Adams and his guitar playing companion Nigel Gavin are returning to the festival by popular demand after featuring in last year's lineup.
They will play music together, Gavin will present a guitar workshop and Adams will present an artists' workshop as well as painting a large canvas in the Village Green to the tunes of Gavin.
"It's sort of a dance routine - action painting. It's how I paint. It's an interesting process, painting," he laughed.
The painting, which would be auctioned afterwards, would be sky for the top half with a blue horizon bar rolling down into rustic, autumnal tones.
"It will be quite simple. The pictures I'm making at the moment do have a sky quality more than I used to do.

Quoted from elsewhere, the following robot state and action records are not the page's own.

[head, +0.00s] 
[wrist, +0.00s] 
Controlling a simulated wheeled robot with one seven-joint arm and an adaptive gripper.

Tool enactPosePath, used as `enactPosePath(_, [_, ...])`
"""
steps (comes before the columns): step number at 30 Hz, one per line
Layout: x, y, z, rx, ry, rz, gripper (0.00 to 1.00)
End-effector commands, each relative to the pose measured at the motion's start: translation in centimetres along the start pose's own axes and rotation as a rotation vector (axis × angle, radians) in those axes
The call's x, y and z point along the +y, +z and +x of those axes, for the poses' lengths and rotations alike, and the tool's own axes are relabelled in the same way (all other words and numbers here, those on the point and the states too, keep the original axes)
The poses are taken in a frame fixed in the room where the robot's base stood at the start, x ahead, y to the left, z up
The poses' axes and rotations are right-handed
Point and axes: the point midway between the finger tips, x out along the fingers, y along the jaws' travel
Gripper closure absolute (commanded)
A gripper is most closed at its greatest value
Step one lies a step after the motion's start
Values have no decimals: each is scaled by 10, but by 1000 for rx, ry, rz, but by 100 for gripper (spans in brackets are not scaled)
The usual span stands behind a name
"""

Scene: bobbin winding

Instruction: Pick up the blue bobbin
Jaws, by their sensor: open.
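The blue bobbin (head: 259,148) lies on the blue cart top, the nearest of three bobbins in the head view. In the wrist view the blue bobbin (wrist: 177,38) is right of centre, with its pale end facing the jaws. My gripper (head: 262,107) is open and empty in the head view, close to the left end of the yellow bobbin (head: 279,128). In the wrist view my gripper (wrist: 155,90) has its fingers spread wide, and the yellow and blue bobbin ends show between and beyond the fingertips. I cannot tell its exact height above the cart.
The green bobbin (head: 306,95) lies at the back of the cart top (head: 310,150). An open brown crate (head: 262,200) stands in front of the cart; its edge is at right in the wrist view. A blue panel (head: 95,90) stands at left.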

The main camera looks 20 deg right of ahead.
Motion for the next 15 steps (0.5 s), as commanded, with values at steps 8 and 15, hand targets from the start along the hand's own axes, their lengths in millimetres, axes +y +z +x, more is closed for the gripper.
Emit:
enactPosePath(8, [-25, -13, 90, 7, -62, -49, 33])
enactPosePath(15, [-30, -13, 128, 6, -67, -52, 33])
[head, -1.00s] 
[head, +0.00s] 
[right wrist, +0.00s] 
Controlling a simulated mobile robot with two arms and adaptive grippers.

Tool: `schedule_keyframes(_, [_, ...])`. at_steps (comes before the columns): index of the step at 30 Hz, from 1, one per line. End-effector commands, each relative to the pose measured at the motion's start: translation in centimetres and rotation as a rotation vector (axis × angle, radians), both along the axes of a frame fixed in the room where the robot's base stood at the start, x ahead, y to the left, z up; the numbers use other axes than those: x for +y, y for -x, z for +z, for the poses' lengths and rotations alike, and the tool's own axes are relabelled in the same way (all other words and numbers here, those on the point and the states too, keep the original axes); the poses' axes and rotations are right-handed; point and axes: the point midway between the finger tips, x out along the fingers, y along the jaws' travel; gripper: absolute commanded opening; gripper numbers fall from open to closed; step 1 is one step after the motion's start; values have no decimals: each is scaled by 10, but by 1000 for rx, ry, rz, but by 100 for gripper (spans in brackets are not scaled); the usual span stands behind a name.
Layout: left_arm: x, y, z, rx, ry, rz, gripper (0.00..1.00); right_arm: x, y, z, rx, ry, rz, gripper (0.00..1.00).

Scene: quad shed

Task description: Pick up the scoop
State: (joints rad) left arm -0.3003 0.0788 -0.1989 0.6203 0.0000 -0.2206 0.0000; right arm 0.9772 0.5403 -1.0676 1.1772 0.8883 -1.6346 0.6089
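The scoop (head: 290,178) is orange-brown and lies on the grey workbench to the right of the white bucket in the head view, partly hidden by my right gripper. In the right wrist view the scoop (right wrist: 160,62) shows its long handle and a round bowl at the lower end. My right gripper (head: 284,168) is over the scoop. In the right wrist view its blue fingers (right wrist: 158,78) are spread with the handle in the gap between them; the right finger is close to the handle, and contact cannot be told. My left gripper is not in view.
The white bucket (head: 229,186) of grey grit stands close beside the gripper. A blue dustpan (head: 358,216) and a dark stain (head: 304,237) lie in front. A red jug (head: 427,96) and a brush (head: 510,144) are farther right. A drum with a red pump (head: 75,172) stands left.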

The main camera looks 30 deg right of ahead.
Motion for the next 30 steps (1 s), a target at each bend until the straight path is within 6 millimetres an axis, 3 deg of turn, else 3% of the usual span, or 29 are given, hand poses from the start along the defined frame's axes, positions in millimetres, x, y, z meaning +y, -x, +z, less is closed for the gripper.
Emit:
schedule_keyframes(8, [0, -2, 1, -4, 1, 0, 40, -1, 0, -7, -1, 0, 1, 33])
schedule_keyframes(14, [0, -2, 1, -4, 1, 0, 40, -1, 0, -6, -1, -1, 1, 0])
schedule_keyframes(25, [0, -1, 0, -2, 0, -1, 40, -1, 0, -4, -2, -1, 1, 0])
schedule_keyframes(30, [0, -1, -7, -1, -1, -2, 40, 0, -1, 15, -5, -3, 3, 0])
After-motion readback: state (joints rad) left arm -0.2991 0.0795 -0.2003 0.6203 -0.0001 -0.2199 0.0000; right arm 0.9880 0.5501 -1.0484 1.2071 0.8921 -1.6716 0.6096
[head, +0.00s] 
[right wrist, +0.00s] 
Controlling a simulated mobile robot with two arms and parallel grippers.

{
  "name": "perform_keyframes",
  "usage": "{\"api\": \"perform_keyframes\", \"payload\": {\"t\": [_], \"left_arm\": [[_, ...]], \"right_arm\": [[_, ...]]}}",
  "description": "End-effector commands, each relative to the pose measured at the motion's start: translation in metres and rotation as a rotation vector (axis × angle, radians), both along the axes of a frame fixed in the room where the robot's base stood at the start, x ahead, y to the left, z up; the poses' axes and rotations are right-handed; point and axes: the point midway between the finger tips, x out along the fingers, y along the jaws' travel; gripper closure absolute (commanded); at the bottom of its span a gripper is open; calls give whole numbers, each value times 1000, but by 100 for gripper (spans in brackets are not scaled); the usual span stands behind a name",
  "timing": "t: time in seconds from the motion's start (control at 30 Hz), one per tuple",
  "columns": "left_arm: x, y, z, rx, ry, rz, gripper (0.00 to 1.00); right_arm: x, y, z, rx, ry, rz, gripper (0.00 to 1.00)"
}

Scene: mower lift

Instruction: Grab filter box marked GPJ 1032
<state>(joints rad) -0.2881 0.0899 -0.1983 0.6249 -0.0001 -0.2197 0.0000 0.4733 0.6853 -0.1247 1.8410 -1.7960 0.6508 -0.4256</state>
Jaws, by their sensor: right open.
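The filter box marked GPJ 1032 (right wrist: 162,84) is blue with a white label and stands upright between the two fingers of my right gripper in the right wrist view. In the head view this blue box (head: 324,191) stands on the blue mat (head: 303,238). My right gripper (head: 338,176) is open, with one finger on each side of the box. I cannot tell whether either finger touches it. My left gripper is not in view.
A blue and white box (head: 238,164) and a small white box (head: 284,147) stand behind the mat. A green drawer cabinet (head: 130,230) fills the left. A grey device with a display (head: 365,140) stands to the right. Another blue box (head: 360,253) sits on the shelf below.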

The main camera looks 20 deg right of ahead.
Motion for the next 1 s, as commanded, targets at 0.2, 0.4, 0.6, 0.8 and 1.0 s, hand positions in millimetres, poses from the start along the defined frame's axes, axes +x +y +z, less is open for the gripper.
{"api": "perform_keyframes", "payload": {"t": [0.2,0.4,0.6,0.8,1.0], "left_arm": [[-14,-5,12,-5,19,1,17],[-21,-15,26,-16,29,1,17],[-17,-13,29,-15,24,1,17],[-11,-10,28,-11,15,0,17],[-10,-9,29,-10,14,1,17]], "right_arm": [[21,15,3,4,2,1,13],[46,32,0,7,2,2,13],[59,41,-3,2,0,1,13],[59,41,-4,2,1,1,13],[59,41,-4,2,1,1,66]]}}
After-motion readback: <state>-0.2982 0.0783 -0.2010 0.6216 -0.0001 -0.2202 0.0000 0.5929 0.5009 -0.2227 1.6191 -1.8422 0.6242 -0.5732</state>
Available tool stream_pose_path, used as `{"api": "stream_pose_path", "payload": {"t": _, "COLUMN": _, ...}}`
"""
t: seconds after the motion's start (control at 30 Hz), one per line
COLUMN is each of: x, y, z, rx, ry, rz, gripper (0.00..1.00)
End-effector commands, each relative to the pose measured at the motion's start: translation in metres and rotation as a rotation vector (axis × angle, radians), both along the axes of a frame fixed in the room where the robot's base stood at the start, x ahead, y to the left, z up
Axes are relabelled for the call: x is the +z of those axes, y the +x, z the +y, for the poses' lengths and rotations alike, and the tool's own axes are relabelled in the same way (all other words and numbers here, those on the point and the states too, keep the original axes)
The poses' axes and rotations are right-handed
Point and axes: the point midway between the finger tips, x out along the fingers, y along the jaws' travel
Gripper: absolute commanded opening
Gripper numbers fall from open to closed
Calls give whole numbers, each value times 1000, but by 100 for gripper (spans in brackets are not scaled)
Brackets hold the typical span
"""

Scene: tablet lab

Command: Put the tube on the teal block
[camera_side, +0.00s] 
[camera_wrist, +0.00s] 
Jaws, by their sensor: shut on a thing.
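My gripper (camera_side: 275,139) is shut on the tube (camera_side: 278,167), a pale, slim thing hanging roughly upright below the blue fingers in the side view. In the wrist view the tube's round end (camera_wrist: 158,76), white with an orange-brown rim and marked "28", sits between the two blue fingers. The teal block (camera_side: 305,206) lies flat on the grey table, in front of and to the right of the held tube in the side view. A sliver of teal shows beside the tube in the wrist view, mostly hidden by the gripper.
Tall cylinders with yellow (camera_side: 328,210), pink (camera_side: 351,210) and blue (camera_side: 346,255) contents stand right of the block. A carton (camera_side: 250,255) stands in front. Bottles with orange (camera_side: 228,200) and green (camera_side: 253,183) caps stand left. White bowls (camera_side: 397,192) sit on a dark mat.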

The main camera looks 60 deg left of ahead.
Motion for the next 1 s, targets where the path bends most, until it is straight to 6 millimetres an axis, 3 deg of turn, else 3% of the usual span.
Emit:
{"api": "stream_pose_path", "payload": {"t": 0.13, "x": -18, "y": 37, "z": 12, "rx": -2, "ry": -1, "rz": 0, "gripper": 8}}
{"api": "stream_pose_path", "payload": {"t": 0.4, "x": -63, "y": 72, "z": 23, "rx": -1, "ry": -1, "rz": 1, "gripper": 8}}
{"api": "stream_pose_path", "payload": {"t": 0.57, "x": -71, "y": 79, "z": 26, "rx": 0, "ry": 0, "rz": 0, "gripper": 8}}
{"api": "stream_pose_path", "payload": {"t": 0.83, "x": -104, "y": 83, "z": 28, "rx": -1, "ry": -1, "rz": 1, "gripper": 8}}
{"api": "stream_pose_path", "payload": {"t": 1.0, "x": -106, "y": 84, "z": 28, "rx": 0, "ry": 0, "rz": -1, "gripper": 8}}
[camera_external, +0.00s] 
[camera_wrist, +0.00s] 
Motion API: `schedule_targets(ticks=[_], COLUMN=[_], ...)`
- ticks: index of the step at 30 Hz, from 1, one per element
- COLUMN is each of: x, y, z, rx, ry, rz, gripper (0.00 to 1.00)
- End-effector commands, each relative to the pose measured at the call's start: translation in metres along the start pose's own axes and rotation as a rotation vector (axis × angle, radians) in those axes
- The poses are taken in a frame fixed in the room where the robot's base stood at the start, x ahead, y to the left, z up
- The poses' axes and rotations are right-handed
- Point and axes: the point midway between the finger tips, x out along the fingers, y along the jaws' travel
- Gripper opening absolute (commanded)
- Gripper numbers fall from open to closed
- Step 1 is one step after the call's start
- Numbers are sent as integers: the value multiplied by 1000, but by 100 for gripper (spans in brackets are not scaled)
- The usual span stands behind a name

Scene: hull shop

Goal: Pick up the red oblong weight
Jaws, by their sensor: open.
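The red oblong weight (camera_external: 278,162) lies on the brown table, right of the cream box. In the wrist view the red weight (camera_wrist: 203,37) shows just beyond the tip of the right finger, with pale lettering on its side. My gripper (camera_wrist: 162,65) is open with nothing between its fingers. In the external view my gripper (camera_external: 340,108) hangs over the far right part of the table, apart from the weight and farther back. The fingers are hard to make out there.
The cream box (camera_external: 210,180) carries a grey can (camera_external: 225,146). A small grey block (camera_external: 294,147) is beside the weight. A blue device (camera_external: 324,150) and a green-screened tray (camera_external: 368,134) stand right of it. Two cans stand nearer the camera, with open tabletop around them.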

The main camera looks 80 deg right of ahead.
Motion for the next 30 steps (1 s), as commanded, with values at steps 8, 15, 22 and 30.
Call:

"I get a lot of inspiration when I travel. I'm always taking photographs of horizon lines and skies and that juxtaposition of colour you get at the horizon point. I love it."
His workshop entitled "Working on paper in abstraction" would see artists of all levels invited to layer surfaces on paper to create textures to use with their own paints and brushes.
"I'm letting people experiment. That's what painting is about - pushing the boundary," he said. "Last year a couple of people came who hadn't painted in their life but it was fabulous."
The Auckland-based artist said he enjoyed the opportunity to interact with the public at festivals.
"I wouldn't want to teach all the time but I enjoy the process. I learn something too."
People don't usually have the opportunity to see artists at work, he said.
"Some artists wouldn't paint of front of people. I believe everyone has art in them, maybe its music, and it's just tapping into it."
The pair had been to a lot of jazz festivals together where they played as a duo. Adams is a member of the well-known Nairobi Trio and Gavin is "a guitar guru", Adams said.
He said their music was original, contemporary jazz using simple melodies and turning them into "sound-scapes".